I’ve been living out of Australia for five years now. But due to the nature of my work I regularly fly home. I’ll do a few weeks at a time back on Aussie shores.
Typically this will be in and out of Melbourne — where I’m from and where our Port Phillip Publishing offices are.
And in five years I’ve noticed something about Australia.
We may be the most politically risky country in the world.
In AON’s 2018 risk map they look at risks such as political interference, inability of government to provide stimulus, political violence risk and country risk.
They list countries all over Africa, South America and Asia. You’ll find that Libya, Bolivia, Cambodia, Venezuela and Russia are all featured.
But you don’t find Australia on any of their risk assessments.
Funnily enough Russia is more politically stable than Australia has been for a decade.
Just take a look at the last five years…
Australian political shambles
In 2013 President Putin was a year into his second stint as president. He’d previously had an eight year 128 day stint from 1999 to 2008.
He’s now been president since 2012 for around six years and 111 days.
How’s that for continuity!
In 2013 Australia started the year with Prime Minister Gillard. By the end of June it was Prime Minister Rudd. Another leadership spill had given Rudd the top job in the lead up to a Federal election.

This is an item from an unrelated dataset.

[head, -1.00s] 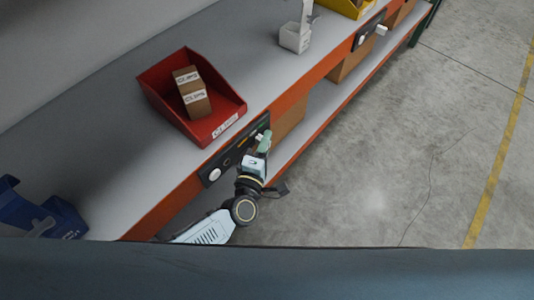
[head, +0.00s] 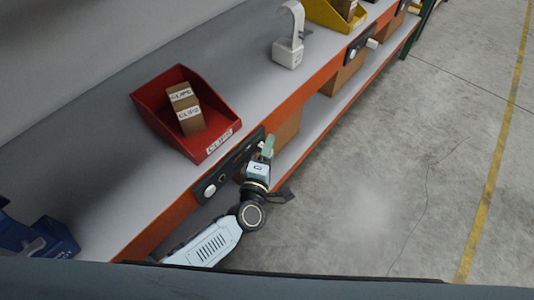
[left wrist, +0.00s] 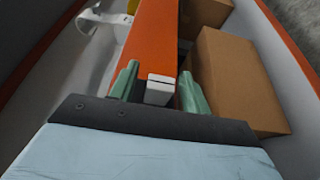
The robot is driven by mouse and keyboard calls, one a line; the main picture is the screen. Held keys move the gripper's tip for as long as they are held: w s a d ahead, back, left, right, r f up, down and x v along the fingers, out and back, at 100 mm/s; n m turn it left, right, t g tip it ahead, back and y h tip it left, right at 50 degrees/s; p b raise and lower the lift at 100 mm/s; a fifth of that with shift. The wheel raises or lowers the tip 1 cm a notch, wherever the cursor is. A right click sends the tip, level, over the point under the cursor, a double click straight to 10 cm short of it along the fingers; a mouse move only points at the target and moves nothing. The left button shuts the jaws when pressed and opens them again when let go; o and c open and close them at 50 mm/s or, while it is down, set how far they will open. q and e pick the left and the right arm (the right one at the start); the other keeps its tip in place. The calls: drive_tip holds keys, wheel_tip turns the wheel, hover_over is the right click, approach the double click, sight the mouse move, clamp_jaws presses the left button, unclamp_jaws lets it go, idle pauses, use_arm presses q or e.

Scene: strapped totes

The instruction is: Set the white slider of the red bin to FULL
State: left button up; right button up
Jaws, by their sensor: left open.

Then by September it was Prime Minister Abbott.
Three prime ministers in the space of a few months.
Then of course Prime Minister Abbott became Prime Minister Turnbull in 2015. And while Turnbull won the 2016 election, just last week we ended up with Prime Minister Morrison.
Five years, five Prime Ministers. Certainly nothing stable there. And should things play out the way we expect there’s a very good chance in 2019 we’ll end up with Prime Minister Shorten.
Perhaps it’s not fair to compare Australia to Russia in terms of political stability.
What about a very similar country like the UK? This is a country that’s really in political shambles at the moment too. Trying to edge their way out of the European Union is akin to a baby foal trying to stand on ice.
Even with all the hoopla in the UK they’ve still only had two prime ministers in the last eight years.
That’s multiple times more stable than Australia.
Heck even the US is more politically stable than Australia.
How investors can profit during political instability
Let’s be very clear about one thing. Every time the so-called leaders of our great country knife each other in the back, the whole country suffers. It means that growth, development and the future for our country are put on hold a little longer.
Without stability there can be no real planning. You can’t have a long-term vision if your sole vision is to survive the circling sharks.
For mine, there’s been a striking lack of competency in Canberra for too long.
In fact the best description of Australian politics over the last few decades is a ‘kakistocracy’.
You may not know of that term but the Merriam-Webster dictionary defines it as, ‘Government by the worst people’.
That sums up Australia’s political situation perfectly. And it doesn’t seem to be in any rush to change.
Unfortunately that means that Australia is going to be an increasingly tricky place to invest. Without some kind of political stability the country becomes unpredictable.
That makes international investment think twice about coming in. It makes domestic business think twice about investing in growth. It makes local investors think twice about how they distribute their capital.
Or at least, it should make investors think twice.
Investors really should be assessing the suitability of the Aussie market for their investment options. We know that the bulk of Australian investors will solely invest in domestic options.
But all of these asset classes feel the impact of political instability. Do you think it’s any coincidence the Aussie markets have barely been able to notch up single digit growth year on year?
Meanwhile we see markets like the NASDAQ more than double over the same period. And other global market indices delivering more than double the kind of gains we see in Australia.
This boils down to a simple theory of ours. When you identify political instability — which is pretty easy to do — look to other markets to seek profits.
Avoid the instability
When a country is unable to create a plan for the future then how can you expect to invest for the future?
Of course that doesn’t mean there won’t be great opportunities. Every market in every situation has huge winners if you know how to find them. But when looking at the broader opportunities, the easy path is to find stability.
It doesn’t even need to necessarily be a regime you agree with. You might find a leader like Trump or Putin repulsive. But if they can deliver some kind of constant — a plan they follow through with — that makes it easier to weed out the potential long-term big winners.
Just because you live in Australia doesn’t mean you only have to invest here. The smart money sees the problems that this political merry-go-round brings and then takes their money elsewhere.
If applied in the right way, this strategy can help investors potentially profit big by simply looking offshore. And thanks to the ease in which investors can now reach global markets, it’s a strategy we think everyone should be looking at.